Whilst the parties advanced a number of arguments in their written submissions and affidavits, the essential point here is that when the Court determined that the costs awarded in the High Court should remain in place notwithstanding the successful appeal and cross-appeal, it was unaware that there had been offers made without prejudice except as to costs at levels that may engage rr 14.10 and 14.11 of the High Court Rules 2016, or any arguments by analogy to those rules.
Whilst the order of costs against the appellant was put in issue by the notice of appeal, neither party addressed submissions to what would happen to the costs award if both the appellant’s appeal and the respondents’ cross-appeal were allowed. This has two significant implications. First, the Court has made its order in relation to the costs in the High Court without being aware of any issue in relation to offers made without prejudice except as to costs. Secondly, the more limited damages that now appear to be in issue may mean these offers engage the relevant principles in the High Court Rules.
We do not consider that significant criticism can be made of counsel for failing to draw the offers to our attention. In this Court parties are required to advance their submissions as to costs without knowing what the outcome of the appeals will be. It may be expecting too much for all possible ramifications to have been addressed in those circumstances, particularly in relation to costs. The outcome here — where the appeal was allowed and cross-appeal allowed in part — may not have been at the forefront of the minds of counsel for either party. The short point is that neither party addressed that possibility.

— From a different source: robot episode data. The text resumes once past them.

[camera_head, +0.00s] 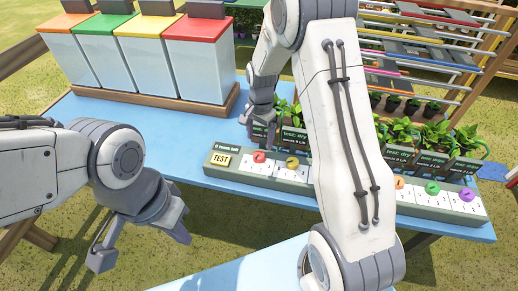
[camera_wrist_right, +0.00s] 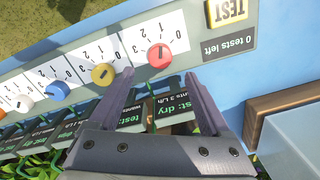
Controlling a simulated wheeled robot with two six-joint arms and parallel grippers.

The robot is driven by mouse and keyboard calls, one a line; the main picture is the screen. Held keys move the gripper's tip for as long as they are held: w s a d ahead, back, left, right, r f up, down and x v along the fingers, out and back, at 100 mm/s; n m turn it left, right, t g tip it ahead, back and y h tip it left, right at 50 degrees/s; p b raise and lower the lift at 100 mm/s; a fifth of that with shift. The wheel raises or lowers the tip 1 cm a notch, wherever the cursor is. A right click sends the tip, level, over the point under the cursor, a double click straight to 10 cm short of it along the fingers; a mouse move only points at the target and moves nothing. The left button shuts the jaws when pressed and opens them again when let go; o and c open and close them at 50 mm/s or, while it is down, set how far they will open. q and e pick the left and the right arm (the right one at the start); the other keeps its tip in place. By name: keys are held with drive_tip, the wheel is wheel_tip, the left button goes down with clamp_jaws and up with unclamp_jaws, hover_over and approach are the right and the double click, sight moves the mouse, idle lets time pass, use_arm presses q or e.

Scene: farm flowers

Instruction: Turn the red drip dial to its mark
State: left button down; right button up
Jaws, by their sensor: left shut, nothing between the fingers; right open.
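The red dial (camera_wrist_right: 159,55) sits on the grey-green control panel (camera_wrist_right: 238,60), on a white scale with numbers. In the head view the red dial (camera_head: 259,157) is at the panel's left end, beside the TEST button (camera_head: 220,160). My right gripper (camera_wrist_right: 158,74) is open and empty; its fingertips point at the red dial from either side, just short of it. In the head view my right gripper (camera_head: 262,112) hangs behind the panel. My left gripper (camera_head: 140,240) is shut and empty, in front of the table at left. The dial's exact setting and its mark are too small to read.
A yellow dial (camera_wrist_right: 103,75) and a blue dial (camera_wrist_right: 57,90) neighbour the red one. Potted plants with dark "test: dry" signs (camera_head: 293,135) stand behind the panel. Lidded bins (camera_head: 200,70) stand on the blue table (camera_head: 195,135) at back left. My right arm hides the panel's middle.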

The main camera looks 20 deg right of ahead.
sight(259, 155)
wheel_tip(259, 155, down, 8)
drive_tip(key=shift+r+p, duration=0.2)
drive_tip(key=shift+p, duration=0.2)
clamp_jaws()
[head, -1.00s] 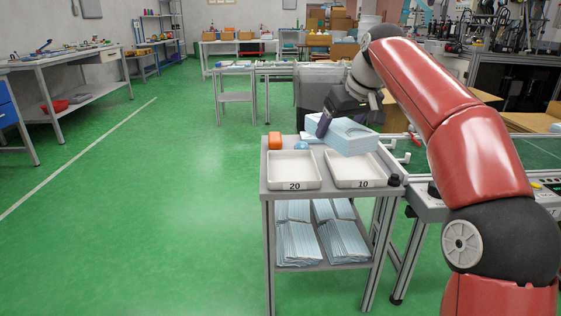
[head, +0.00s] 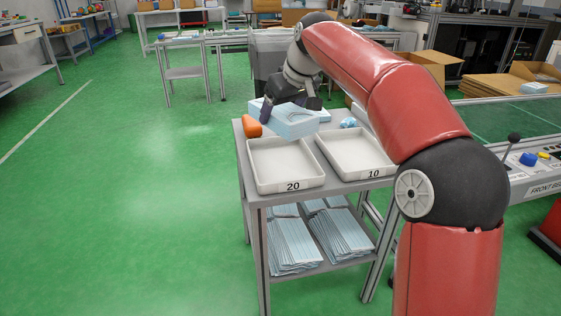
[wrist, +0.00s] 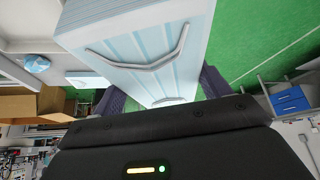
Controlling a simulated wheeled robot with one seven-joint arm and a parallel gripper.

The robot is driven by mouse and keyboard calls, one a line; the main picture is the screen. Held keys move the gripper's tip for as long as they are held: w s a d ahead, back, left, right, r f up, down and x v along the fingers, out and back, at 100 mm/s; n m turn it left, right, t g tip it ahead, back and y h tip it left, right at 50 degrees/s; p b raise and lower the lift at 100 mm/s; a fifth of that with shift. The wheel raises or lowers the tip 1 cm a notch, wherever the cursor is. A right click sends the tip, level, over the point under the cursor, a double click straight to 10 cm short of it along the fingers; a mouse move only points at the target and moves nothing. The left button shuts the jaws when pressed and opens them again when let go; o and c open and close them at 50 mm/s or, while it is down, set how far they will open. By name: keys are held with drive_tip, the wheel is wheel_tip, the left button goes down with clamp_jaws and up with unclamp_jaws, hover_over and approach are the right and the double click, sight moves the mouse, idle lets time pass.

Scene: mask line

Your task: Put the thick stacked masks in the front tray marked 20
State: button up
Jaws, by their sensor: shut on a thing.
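The thick stack of pale blue masks (head: 294,124) is held in my gripper (head: 290,104), whose dark fingers grip its two sides. The stack is above the back edge of the tray marked 20 (head: 290,186). In the wrist view the stack (wrist: 140,28) hangs between the fingers of my gripper (wrist: 160,95), with its wire strips and pleats showing. The tray marked 20 is white, shallow and looks empty. The tray marked 10 (head: 372,173) stands to its right and also looks empty.
Behind the trays on the cart top (head: 240,150) are an orange object (head: 251,126), a crumpled blue piece (head: 348,122) and a pale blue flat piece (head: 322,115). Mask piles (head: 292,243) fill the lower shelf. A control panel (head: 535,185) is at right. Green floor is clear at left.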

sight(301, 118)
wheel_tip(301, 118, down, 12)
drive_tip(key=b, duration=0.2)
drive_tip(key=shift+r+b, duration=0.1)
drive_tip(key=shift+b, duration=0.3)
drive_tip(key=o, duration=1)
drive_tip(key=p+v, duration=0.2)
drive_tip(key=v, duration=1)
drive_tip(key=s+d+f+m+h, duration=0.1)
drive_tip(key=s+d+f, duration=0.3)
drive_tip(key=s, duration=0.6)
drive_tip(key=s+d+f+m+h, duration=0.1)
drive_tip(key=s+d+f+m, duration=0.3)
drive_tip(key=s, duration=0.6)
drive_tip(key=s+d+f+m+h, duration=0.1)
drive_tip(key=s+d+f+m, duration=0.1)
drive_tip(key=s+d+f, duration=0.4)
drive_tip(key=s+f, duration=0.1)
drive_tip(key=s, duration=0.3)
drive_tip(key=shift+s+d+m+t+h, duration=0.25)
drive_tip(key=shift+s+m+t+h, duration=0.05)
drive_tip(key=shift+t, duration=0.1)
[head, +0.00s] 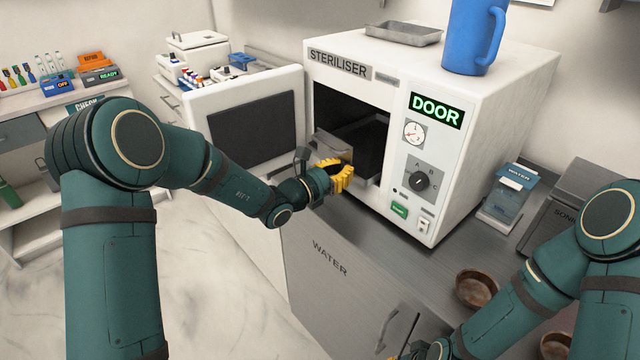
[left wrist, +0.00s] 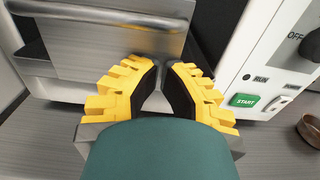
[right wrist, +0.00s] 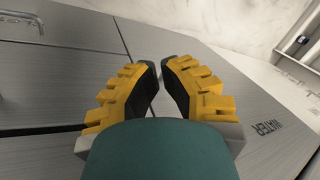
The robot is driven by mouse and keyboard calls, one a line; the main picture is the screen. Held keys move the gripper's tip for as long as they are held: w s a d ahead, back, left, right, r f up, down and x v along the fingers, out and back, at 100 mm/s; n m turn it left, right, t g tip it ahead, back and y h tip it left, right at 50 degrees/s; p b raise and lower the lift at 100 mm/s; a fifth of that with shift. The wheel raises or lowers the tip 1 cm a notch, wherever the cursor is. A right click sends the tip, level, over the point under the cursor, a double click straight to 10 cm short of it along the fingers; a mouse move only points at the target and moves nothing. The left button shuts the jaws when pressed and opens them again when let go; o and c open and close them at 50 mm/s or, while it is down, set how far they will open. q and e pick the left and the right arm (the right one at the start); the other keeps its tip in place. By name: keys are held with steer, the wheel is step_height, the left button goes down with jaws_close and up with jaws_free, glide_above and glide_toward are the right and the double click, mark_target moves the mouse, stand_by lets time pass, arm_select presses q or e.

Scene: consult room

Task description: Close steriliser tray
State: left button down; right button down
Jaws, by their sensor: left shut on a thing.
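The white steriliser (head: 470,100) stands on the counter with its door (head: 250,118) swung wide open to the left. The metal steriliser tray (head: 330,146) sticks partly out of the dark chamber. My left gripper (head: 338,176) is at the tray's front. In the left wrist view the tray's metal front (left wrist: 100,50) is just ahead of my left fingers (left wrist: 160,68), which are shut on its lower right part; the exact contact is hidden. My right gripper (right wrist: 160,68) is low at the front of the counter, with its fingertips nearly together and nothing seen between them.
A blue mug (head: 473,35) and a shallow metal tray (head: 403,33) stand on the steriliser. Brown bowls (head: 477,288) and a water container (head: 508,195) are to its right. The cabinet front marked WATER (head: 330,260) is below. The side cart (head: 190,70) is behind the door.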

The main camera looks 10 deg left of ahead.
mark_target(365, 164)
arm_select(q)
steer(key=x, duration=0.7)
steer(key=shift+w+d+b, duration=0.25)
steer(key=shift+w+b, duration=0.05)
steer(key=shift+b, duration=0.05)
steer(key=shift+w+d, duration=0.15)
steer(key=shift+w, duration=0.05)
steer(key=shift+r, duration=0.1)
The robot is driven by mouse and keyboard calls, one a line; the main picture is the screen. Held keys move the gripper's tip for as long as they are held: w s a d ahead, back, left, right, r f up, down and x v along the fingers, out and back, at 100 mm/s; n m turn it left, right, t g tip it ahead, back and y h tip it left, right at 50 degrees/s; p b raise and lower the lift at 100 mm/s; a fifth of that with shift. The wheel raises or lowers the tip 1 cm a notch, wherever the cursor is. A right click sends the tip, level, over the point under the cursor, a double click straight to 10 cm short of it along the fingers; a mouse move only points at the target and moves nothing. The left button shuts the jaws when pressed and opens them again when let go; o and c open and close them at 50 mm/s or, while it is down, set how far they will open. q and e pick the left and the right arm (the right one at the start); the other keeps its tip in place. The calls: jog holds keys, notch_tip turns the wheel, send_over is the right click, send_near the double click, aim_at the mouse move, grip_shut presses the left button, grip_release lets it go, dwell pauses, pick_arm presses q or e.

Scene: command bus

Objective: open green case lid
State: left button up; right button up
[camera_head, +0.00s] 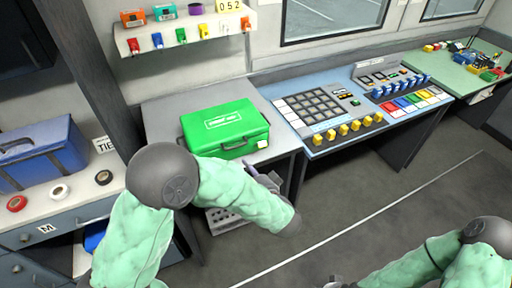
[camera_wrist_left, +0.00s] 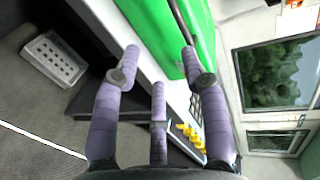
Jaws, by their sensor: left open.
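The green case (camera_head: 225,126) sits on the grey counter with its lid shut and a white label on top. Its green front also shows large in the left wrist view (camera_wrist_left: 178,35). A dark handle-like strip (camera_wrist_left: 184,30) runs along that front. My left gripper (camera_head: 268,180) is just in front of the case's lower right front, partly hidden by my arm. In the left wrist view its purple fingers (camera_wrist_left: 160,80) are spread apart with nothing between them, close to the case front. My right arm (camera_head: 430,265) shows at the lower right; its gripper cannot be made out.
A control panel (camera_head: 325,105) with buttons and yellow knobs stands right of the case. A blue case (camera_head: 40,155) and tape rolls (camera_head: 60,191) are on the left cabinet. A shelf (camera_head: 185,30) with coloured tags hangs behind. A grey perforated box (camera_wrist_left: 54,60) is below the counter. The floor ahead is clear.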

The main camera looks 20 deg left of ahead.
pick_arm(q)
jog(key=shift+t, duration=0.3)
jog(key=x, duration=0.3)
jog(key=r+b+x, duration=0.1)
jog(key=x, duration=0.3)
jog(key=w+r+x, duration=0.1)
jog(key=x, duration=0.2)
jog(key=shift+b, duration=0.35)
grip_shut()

We also consider it to be of importance that we have remitted the case to the High Court, and we did so because we were not in a position to identify what the damages award should be. Extending that hearing to address the costs consequences of the award is not a significant change, and arguably consistent with our conclusion that the Court was not best placed to assess what the judgment should be.
Regardless, we accept that the high threshold for recall is made out. There would be a substantial miscarriage of justice if Mrs Watson were not allowed to advance the argument that her offers made before trial should affect the costs outcome. That matter has not been substantively addressed. The respondents argue that the offers made were not high enough when expert costs and other disbursements are taken into account. That is not something that we are in a position to assess, including because it may depend on what the ultimate award made by the High Court is. The key point is that costs should be awarded in the High Court taking into account this argument, and all relevant matters. The matter is being remitted to the High Court in any event, and it can assess costs at the same time as assessing the damages award.
We continue to be concerned that the costs of this litigation will be creating a disproportionate burden on the parties, but our expectation remains that the proceedings are capable of resolution.
Result
The application for recall is granted.
Order D of this Court’s judgment in Watson v Zhou [2024] NZCA 417 is varied so that the question of costs in the High Court is to be addressed by that Court alongside the question of damages.
The costs of this application are to lie where they fall.